● AIM:
Every line that contains the word "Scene" should be copied out.

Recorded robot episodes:
■ ■ ■
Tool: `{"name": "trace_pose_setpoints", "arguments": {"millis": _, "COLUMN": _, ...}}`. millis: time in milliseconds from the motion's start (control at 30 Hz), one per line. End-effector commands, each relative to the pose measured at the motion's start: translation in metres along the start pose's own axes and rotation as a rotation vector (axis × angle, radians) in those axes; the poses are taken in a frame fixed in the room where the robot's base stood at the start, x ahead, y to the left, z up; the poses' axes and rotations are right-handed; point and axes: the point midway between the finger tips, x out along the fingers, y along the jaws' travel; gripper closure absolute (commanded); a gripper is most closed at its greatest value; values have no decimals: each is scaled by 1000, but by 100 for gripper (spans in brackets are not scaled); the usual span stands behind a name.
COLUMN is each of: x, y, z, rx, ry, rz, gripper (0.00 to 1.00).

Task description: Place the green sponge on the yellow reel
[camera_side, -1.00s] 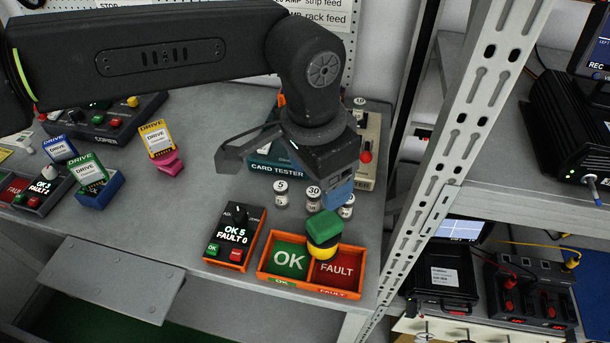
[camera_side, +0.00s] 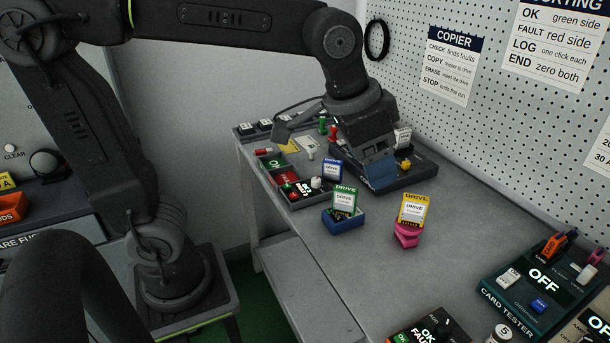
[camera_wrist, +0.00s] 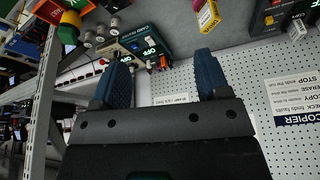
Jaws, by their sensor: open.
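The green sponge (camera_wrist: 68,34) and the yellow reel (camera_wrist: 70,18) show small near the top left corner of the upside-down wrist view. The sponge looks to rest on the reel, though the small, dark picture leaves contact uncertain. Neither is in the side view now. My gripper (camera_side: 382,172) is above the bench by the copier in the side view, far from both. In the wrist view my gripper (camera_wrist: 160,76) has its two blue fingers wide apart with nothing between them.
The copier (camera_side: 415,176) lies beneath my gripper. A yellow drive on a pink block (camera_side: 408,235), a green drive in a blue holder (camera_side: 343,217) and a blue drive (camera_side: 332,169) stand nearby. A pegboard wall (camera_side: 480,130) bounds the back. The card tester (camera_side: 520,290) is at right.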

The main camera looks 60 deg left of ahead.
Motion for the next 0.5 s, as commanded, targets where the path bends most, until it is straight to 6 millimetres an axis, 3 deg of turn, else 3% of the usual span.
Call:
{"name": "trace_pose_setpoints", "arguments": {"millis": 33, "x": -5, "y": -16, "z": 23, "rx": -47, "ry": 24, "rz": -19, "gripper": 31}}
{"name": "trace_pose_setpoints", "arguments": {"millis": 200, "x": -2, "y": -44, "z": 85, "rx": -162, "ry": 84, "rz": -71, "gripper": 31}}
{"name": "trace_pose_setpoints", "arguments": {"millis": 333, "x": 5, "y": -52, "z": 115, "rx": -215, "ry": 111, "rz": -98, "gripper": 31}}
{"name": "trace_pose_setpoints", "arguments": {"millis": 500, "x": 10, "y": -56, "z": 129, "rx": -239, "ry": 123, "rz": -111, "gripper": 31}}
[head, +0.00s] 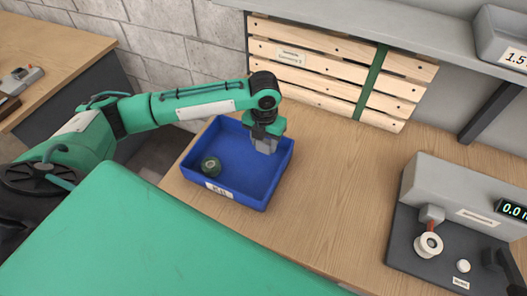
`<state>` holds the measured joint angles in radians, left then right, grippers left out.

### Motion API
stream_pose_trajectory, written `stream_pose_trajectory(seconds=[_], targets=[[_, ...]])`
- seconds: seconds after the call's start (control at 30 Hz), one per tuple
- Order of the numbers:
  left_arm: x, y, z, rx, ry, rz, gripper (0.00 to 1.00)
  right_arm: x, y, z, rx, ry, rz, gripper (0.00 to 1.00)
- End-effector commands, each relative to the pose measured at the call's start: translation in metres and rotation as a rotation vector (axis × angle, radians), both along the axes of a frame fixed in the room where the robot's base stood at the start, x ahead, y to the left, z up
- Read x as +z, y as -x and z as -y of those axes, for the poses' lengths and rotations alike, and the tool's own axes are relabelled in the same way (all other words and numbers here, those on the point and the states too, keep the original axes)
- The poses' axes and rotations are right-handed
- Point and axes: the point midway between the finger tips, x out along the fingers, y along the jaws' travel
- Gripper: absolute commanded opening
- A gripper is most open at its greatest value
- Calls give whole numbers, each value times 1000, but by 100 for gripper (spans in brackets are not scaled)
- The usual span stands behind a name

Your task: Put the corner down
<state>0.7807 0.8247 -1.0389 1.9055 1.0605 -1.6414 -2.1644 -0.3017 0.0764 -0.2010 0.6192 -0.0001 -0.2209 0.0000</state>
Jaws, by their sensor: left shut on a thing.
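My left gripper (266,146) is over the right back part of a blue bin (255,204), pointing down. It is shut on the corner, but the held piece is small and mostly hidden by the jaws; only pale grey shows at the fingertips. I cannot tell whether it touches the bin. A dark green round object (211,166) with a lighter centre lies in the left part of the bin. My right gripper is not in view.
The bin stands on a wooden bench (335,190) with clear room to its right. A slatted wooden pallet piece (315,70) leans at the back wall. A grey device with a display (470,205) stands at right. A grey tray (500,40) sits on the shelf above.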

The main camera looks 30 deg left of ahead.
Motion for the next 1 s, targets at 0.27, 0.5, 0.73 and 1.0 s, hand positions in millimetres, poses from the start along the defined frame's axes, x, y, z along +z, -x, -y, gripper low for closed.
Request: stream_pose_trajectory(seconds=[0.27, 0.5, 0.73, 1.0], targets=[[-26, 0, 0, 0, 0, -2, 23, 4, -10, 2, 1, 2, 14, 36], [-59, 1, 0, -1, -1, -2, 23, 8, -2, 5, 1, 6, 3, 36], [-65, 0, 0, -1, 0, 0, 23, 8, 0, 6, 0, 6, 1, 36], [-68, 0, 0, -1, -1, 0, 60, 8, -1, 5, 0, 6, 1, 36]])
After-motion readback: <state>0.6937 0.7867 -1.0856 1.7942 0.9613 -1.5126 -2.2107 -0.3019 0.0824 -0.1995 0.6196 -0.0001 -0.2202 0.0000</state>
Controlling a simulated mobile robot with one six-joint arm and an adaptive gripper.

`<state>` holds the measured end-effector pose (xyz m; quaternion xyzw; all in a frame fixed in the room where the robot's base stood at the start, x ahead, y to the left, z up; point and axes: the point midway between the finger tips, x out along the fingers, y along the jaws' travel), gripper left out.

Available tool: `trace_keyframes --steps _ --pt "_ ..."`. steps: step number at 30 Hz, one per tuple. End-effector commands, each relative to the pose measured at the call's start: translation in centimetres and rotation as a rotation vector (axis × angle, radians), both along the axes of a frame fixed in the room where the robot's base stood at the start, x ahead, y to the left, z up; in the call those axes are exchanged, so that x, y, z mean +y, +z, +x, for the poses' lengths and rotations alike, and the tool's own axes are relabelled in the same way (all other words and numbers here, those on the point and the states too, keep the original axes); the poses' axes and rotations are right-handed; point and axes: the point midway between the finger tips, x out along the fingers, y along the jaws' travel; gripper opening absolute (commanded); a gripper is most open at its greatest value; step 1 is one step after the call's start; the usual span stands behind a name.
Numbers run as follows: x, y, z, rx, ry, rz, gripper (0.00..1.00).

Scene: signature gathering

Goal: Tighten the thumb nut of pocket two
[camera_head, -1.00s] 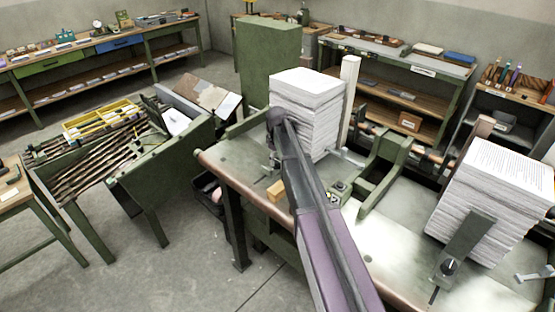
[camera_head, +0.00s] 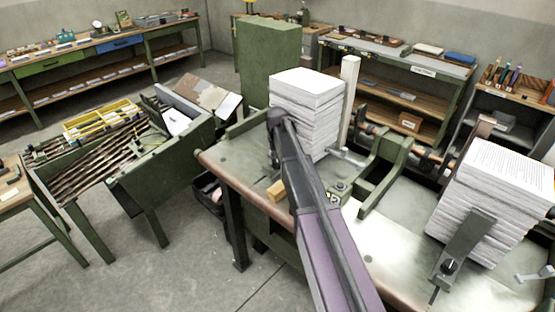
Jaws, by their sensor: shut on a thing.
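A green gathering table (camera_head: 228,172) runs across the middle, with stacks of paper on it. My arm reaches in from the bottom, and my gripper (camera_head: 274,166) points down at the front left of the middle stack, close to the table top. Its fingertips are small and partly dark, and it is shut on something too small to make out. I cannot tell which nut is pocket two's.
A pale post (camera_head: 349,88) stands right of the middle stack. Green dividers (camera_head: 385,180) rise between the stacks. A rack of rods (camera_head: 95,165) stands at the left, with open floor in front.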

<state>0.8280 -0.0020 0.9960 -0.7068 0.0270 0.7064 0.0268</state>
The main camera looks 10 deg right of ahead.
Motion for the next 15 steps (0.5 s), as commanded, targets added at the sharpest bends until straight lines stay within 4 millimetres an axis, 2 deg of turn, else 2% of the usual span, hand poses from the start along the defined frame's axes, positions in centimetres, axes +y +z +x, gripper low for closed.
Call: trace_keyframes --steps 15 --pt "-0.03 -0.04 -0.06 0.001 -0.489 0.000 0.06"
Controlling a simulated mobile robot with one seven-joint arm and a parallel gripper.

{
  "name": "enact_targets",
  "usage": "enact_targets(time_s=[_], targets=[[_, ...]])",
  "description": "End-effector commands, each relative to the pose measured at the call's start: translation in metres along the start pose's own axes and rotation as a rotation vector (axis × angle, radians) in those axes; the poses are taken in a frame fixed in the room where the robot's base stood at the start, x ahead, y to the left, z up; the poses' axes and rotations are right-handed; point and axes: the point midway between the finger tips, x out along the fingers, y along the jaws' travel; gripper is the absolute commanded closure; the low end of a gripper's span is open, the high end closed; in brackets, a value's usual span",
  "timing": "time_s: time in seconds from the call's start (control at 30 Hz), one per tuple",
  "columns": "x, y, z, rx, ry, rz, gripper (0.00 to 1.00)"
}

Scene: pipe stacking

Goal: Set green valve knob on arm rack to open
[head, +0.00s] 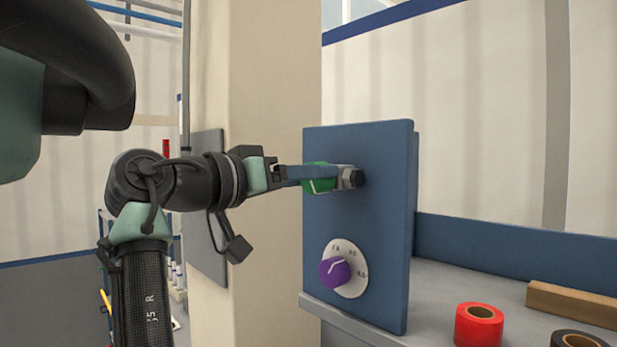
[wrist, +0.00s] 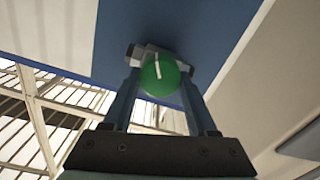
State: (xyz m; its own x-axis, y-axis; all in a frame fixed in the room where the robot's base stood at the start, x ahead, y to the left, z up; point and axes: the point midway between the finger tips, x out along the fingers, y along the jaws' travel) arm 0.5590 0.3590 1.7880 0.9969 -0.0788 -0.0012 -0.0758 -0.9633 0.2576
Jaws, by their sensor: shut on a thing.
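The green valve knob (head: 319,178) sits on a grey metal fitting (head: 350,177) on the upper part of a blue upright panel (head: 385,220). My gripper (head: 308,177) reaches in from the left, with its blue fingers at the knob. In the wrist view, the round knob (wrist: 160,75), with a white mark line near its top, lies between the two fingertips of my gripper (wrist: 160,85). The fingers are shut on the knob. The far side of the knob and part of the fitting are hidden.
Below on the panel is a purple knob (head: 334,272) with a white numbered dial (head: 352,282). A grey bench (head: 470,280) holds a red tape roll (head: 479,325), a dark tape roll (head: 577,339) and a wooden block (head: 572,303). A beige column (head: 255,80) stands behind my arm.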

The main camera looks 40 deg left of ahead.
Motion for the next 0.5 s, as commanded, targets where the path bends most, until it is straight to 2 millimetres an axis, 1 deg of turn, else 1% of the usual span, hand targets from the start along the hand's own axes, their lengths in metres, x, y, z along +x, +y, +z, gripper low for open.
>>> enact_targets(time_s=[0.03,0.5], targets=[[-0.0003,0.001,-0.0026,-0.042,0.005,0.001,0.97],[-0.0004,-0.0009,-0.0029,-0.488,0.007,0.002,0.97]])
■ ■ ■
● ANSWER:
Scene: signature gathering
Scene: pipe stacking

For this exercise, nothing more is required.